Metrics, Targets, and Data Robustness
CATL’s 2025 report provides several important quantitative indicators. These include 100% zero-carbon electricity in core operations, carbon neutrality certification for all core operational battery bases, more than 18 billion kWh of cumulative zero-carbon electricity consumption since the launch of the zero-carbon strategy, a 28% reduction in energy intensity per unit product from 2022, and an approximately 77% reduction in carbon emission intensity per unit product over the same period.
The report also discloses corporate development data, including operating revenue of RMB423.70183 billion, net profit of RMB76.7863 billion, battery system production volume of 748 GWh, and 96.9% capacity utilisation. These figures provide useful context for understanding the scale at which CATL is attempting to manage sustainability impacts.
Data robustness is supported by the company’s self-developed carbon management system and ESG information systems. CATL states that it used its energy management system and CATL Carbon Chain Management System to account for nearly 20 types of emission sources in core operations. This suggests that digital ESG data infrastructure is becoming a key component of its sustainability management.
Assurance, Credibility, and Comparability
CATL states that third-party institutions conducted independent accounting and verification of core operational carbon emissions, decarbonisation performance, and energy usage in accordance with ISO 14068-1. This is a significant credibility signal because carbon neutrality claims are subject to increasing scrutiny globally.
The report also reflects broader alignment with international frameworks, including IFRS S1, IFRS S2, GRI Standards, HKEX ESG Reporting Code, and Chinese sustainability disclosure standards. This dual alignment is important because CATL serves global customers and operates across multiple jurisdictions.
Comparability will become increasingly important for battery manufacturers. Customers, investors, and regulators may expect more standardised product carbon footprint data, supplier due diligence disclosures, recycling efficiency metrics, and value-chain emissions progress. CATL’s current disclosures are directionally strong, but future credibility will depend on deeper transparency across upstream materials and Scope 3 emissions.
Strategic Implications for the Sector
CATL’s report reflects a major shift in the battery industry: sustainability is becoming a core component of industrial competitiveness. Low-carbon manufacturing, circular economy, material security, product safety, and supply chain due diligence are increasingly linked to customer access and regulatory readiness.
The achievement of operational carbon neutrality may raise expectations for other battery manufacturers, especially as automakers and energy storage customers work to reduce Scope 3 emissions. Battery suppliers that can provide lower-carbon products, reliable traceability, and credible recycling pathways may gain an advantage in markets facing tighter climate and supply chain regulations.
The next competitive frontier will likely move from operational decarbonisation to value-chain decarbonisation. CATL’s acknowledgement that supply chain emissions are more than five times those of core operations demonstrates the scale of the challenge and the importance of supplier engagement, raw material traceability, recycling, and collaborative decarbonisation.

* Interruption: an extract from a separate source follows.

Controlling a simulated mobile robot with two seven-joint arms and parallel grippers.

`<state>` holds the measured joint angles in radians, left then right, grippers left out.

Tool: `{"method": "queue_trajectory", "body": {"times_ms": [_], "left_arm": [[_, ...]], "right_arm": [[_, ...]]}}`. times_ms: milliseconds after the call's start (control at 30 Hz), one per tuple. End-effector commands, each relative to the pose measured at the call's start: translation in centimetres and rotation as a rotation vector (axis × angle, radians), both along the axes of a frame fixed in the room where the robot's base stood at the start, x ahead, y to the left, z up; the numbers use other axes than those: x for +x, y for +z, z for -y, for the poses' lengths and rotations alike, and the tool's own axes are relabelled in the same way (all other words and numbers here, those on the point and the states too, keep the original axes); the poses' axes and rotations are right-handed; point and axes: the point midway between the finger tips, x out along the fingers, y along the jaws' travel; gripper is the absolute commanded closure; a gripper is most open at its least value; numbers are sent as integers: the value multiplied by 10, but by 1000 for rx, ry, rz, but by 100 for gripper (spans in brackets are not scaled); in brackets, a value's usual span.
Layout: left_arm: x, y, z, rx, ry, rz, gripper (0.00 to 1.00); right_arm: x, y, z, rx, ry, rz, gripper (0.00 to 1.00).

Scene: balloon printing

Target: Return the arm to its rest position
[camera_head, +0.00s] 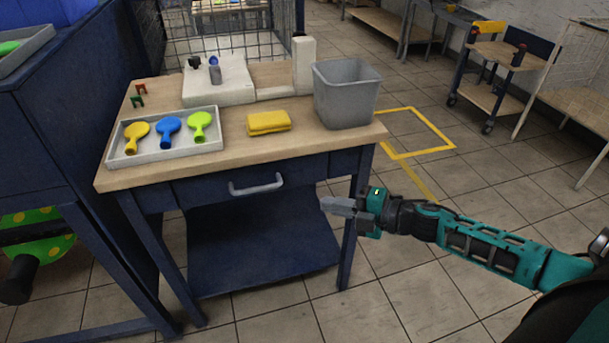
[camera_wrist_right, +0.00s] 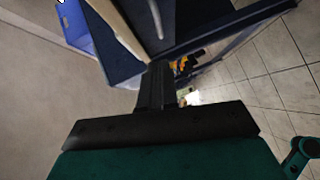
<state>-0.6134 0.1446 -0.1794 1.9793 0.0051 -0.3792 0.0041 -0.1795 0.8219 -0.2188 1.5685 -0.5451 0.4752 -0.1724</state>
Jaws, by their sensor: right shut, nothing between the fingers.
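My right arm comes in from the right in the head view. Its gripper (camera_head: 338,206) is shut and empty, in the air in front of the blue workbench, below the wooden top (camera_head: 290,140) and right of the drawer handle (camera_head: 256,184). In the right wrist view my right gripper (camera_wrist_right: 157,75) shows its fingers together with nothing held. On the bench a grey tray (camera_head: 116,157) holds a yellow balloon (camera_head: 137,131), a blue balloon (camera_head: 170,125) and a green balloon (camera_head: 201,121). My left gripper is in neither view.
A grey bin (camera_head: 345,95) stands at the bench's right end, beside a folded yellow cloth (camera_head: 268,122). A white device (camera_head: 222,85) stands behind. A dark cabinet (camera_head: 60,110) is at the left.

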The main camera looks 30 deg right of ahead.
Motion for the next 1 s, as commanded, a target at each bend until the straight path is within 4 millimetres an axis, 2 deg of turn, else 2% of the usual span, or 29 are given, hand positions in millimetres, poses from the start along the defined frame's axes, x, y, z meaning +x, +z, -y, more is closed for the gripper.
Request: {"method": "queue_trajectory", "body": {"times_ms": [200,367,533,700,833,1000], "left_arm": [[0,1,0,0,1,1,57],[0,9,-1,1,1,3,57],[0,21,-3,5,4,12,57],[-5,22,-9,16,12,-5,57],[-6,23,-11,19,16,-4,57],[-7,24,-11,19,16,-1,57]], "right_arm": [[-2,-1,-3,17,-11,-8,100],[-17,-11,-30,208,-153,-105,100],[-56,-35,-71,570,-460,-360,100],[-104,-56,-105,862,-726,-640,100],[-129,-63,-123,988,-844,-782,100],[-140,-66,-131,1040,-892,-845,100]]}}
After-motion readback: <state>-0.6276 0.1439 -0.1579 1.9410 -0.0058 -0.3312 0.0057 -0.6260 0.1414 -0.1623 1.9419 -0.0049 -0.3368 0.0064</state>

ESG Maturity and Future Positioning
CATL’s ESG maturity appears strongest in climate strategy, carbon management systems, product innovation, circular economy, intelligent manufacturing, and ESG governance. The achievement of carbon neutrality in core operations provides a clear milestone and strengthens its positioning as a low-carbon battery manufacturer.
However, the company’s future ESG positioning will depend on whether it can extend operational progress across the full value chain. The 2035 value chain carbon neutrality target is ambitious and will require supplier transformation, mineral traceability, recycling expansion, low-carbon logistics, and more transparent emissions data.

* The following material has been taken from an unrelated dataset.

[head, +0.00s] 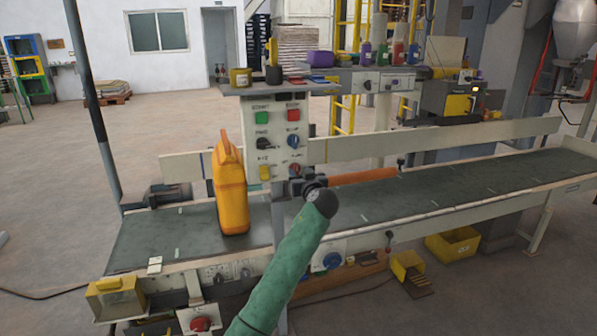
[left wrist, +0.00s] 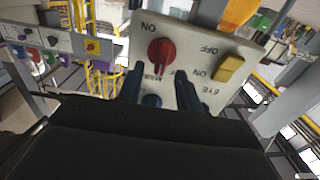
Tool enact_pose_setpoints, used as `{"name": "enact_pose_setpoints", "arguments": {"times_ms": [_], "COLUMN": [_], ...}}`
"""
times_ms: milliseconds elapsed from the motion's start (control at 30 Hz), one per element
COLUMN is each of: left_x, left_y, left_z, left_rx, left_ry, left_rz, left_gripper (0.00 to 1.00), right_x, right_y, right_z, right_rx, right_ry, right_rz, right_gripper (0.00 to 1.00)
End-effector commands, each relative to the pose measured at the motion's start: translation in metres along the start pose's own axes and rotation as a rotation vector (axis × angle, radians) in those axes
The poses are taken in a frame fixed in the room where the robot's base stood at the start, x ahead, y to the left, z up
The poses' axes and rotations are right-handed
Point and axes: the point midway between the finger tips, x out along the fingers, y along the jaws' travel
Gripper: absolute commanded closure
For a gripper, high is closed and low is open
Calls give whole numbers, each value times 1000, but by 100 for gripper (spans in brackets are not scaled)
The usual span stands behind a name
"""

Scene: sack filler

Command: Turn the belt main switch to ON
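The red knob's exact pointing is hard to tell. My right gripper is not in view.
A yellow switch (left wrist: 230,69) marked EYE sits beside the red knob; a blue knob (head: 294,142) is above. An orange jug (head: 231,190) stands on the belt (head: 460,186) left of the panel. An orange bar (head: 365,177) lies right of my gripper.

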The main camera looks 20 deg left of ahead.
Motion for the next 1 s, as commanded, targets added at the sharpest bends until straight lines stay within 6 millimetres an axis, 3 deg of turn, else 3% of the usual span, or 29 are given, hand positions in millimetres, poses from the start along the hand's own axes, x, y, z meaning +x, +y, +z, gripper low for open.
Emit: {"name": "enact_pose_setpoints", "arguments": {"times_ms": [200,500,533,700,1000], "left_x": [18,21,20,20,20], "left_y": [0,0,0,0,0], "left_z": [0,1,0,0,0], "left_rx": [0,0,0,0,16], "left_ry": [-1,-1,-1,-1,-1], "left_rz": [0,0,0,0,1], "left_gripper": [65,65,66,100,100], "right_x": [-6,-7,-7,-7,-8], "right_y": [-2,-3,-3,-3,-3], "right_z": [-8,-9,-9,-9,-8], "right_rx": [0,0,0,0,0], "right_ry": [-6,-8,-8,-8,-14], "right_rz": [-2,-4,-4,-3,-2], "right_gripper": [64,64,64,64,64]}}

For investors and customers, the key question is no longer whether CATL can manage internal decarbonisation, but whether it can influence the broader battery ecosystem. Its ability to provide assured, comparable, and product-level ESG data may become increasingly important as global battery regulation, customer procurement standards, and sustainability-linked financing expectations evolve.
Pacifica ESG View
CATL’s 2025 ESG Report marks an important transition from commitment to execution, with the company reporting carbon neutrality across core operations and 100% zero-carbon electricity use in core operations. The strongest signals are its carbon management infrastructure, double materiality approach, supply chain risk recognition, and value chain carbon neutrality ambition. Stakeholders should monitor progress on Scope 3 emissions, supplier decarbonisation, material traceability, recycling scale, and product-level carbon footprint transparency.

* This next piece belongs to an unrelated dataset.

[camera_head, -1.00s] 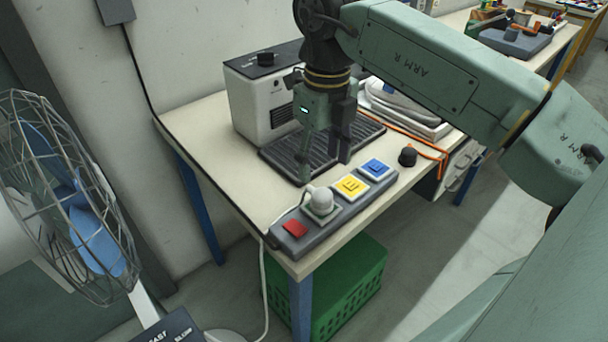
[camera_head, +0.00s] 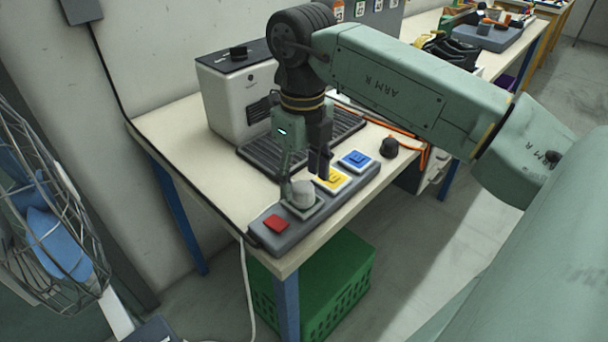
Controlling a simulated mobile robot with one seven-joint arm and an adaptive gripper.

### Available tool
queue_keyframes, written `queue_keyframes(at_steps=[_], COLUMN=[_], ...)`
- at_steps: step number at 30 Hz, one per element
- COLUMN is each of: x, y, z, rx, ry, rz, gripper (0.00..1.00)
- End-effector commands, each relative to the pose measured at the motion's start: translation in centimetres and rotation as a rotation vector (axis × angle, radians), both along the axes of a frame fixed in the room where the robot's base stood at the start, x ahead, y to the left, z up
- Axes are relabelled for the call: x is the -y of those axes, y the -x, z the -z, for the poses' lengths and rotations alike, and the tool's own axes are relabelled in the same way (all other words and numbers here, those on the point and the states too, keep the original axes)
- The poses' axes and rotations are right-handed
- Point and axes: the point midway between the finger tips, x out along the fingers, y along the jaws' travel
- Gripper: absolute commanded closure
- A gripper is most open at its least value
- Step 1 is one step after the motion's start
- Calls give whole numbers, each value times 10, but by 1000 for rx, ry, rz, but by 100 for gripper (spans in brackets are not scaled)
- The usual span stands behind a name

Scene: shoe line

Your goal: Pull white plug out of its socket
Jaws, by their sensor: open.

Implications for the Wider Market
CATL’s disclosures show that battery-sector ESG leadership is increasingly defined by operational proof, not only targets. As electric vehicles, energy storage, and industrial electrification expand, battery manufacturers will face stronger expectations on carbon intensity, responsible sourcing, recycling, safety, and assurance. The wider market may increasingly differentiate suppliers based on verified low-carbon manufacturing, value-chain transparency, and their ability to support customers’ Scope 3 decarbonisation strategies.